◆ Problem to solve ◆
Your task is to restate the data word for word.

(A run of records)
○ ○ ○ ○
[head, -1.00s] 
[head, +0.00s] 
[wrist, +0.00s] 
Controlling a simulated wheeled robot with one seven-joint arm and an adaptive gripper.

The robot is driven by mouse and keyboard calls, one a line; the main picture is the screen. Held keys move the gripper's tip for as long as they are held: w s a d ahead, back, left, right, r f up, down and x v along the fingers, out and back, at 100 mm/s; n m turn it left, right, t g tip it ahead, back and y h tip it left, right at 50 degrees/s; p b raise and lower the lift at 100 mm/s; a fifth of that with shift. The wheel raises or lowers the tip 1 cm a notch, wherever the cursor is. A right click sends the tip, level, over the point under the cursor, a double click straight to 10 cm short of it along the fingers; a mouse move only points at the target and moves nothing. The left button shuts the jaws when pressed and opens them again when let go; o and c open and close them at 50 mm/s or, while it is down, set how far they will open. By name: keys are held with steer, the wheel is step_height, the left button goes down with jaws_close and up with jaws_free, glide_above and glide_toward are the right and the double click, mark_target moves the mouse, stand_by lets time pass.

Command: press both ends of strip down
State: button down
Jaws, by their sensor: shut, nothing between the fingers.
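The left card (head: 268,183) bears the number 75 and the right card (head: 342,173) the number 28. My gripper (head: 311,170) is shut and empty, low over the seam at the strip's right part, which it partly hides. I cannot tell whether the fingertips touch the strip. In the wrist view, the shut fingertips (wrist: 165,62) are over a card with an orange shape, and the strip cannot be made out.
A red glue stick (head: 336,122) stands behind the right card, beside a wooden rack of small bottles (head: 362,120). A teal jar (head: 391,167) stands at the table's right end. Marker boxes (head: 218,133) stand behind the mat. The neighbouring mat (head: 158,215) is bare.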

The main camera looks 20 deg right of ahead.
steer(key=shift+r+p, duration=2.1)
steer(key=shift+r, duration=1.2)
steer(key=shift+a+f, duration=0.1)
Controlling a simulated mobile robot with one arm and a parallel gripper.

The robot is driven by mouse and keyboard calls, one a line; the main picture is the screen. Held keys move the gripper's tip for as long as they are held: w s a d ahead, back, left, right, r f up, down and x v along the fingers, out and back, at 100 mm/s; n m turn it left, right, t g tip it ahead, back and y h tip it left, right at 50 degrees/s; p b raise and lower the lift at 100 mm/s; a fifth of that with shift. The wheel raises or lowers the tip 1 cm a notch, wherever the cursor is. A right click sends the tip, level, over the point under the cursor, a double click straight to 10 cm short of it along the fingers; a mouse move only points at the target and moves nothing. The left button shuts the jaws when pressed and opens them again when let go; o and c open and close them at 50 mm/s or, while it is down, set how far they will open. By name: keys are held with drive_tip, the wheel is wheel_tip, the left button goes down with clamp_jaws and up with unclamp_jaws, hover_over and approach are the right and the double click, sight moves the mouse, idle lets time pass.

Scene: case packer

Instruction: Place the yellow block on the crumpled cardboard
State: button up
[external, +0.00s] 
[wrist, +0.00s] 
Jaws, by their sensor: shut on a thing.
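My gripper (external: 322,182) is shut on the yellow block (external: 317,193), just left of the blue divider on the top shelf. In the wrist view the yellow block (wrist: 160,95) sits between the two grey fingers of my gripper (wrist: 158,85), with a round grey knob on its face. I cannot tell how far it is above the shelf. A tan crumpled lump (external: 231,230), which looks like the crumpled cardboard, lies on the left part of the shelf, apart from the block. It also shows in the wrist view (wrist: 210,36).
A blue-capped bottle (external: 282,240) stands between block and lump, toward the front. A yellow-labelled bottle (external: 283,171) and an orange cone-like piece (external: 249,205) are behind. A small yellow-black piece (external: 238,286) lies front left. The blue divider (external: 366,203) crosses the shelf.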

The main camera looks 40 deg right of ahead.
○ ○ ○ ○
◆ Solution to the problem ◆
[head, -1.00s] 
[head, +0.00s] 
[wrist, +0.00s] 
Controlling a simulated wheeled robot with one seven-joint arm and an adaptive gripper.

The robot is driven by mouse and keyboard calls, one a line; the main picture is the screen. Held keys move the gripper's tip for as long as they are held: w s a d ahead, back, left, right, r f up, down and x v along the fingers, out and back, at 100 mm/s; n m turn it left, right, t g tip it ahead, back and y h tip it left, right at 50 degrees/s; p b raise and lower the lift at 100 mm/s; a fifth of that with shift. The wheel raises or lowers the tip 1 cm a notch, wherever the cursor is. A right click sends the tip, level, over the point under the cursor, a double click straight to 10 cm short of it along the fingers; a mouse move only points at the target and moves nothing. The left button shuts the jaws when pressed and opens them again when let go; o and c open and close them at 50 mm/s or, while it is down, set how far they will open. By name: keys are held with steer, the wheel is step_height, the left button goes down with jaws_close and up with jaws_free, glide_above and glide_toward are the right and the double click, mark_target moves the mouse, stand_by lets time pass.

Command: press both ends of strip down
State: button down
Jaws, by their sensor: shut, nothing between the fingers.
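The left card (head: 268,183) bears the number 75 and the right card (head: 342,173) the number 28. My gripper (head: 311,170) is shut and empty, low over the seam at the strip's right part, which it partly hides. I cannot tell whether the fingertips touch the strip. In the wrist view, the shut fingertips (wrist: 165,62) are over a card with an orange shape, and the strip cannot be made out.
A red glue stick (head: 336,122) stands behind the right card, beside a wooden rack of small bottles (head: 362,120). A teal jar (head: 391,167) stands at the table's right end. Marker boxes (head: 218,133) stand behind the mat. The neighbouring mat (head: 158,215) is bare.

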The main camera looks 20 deg right of ahead.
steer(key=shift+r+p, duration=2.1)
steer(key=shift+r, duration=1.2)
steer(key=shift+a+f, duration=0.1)
Controlling a simulated mobile robot with one arm and a parallel gripper.

The robot is driven by mouse and keyboard calls, one a line; the main picture is the screen. Held keys move the gripper's tip for as long as they are held: w s a d ahead, back, left, right, r f up, down and x v along the fingers, out and back, at 100 mm/s; n m turn it left, right, t g tip it ahead, back and y h tip it left, right at 50 degrees/s; p b raise and lower the lift at 100 mm/s; a fifth of that with shift. The wheel raises or lowers the tip 1 cm a notch, wherever the cursor is. A right click sends the tip, level, over the point under the cursor, a double click straight to 10 cm short of it along the fingers; a mouse move only points at the target and moves nothing. The left button shuts the jaws when pressed and opens them again when let go; o and c open and close them at 50 mm/s or, while it is down, set how far they will open. By name: keys are held with drive_tip, the wheel is wheel_tip, the left button goes down with clamp_jaws and up with unclamp_jaws, hover_over and approach are the right and the double click, sight moves the mouse, idle lets time pass.

Scene: case packer

Instruction: Place the yellow block on the crumpled cardboard
State: button up
[external, +0.00s] 
[wrist, +0.00s] 
Jaws, by their sensor: shut on a thing.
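My gripper (external: 322,182) is shut on the yellow block (external: 317,193), just left of the blue divider on the top shelf. In the wrist view the yellow block (wrist: 160,95) sits between the two grey fingers of my gripper (wrist: 158,85), with a round grey knob on its face. I cannot tell how far it is above the shelf. A tan crumpled lump (external: 231,230), which looks like the crumpled cardboard, lies on the left part of the shelf, apart from the block. It also shows in the wrist view (wrist: 210,36).
A blue-capped bottle (external: 282,240) stands between block and lump, toward the front. A yellow-labelled bottle (external: 283,171) and an orange cone-like piece (external: 249,205) are behind. A small yellow-black piece (external: 238,286) lies front left. The blue divider (external: 366,203) crosses the shelf.

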The main camera looks 40 deg right of ahead.

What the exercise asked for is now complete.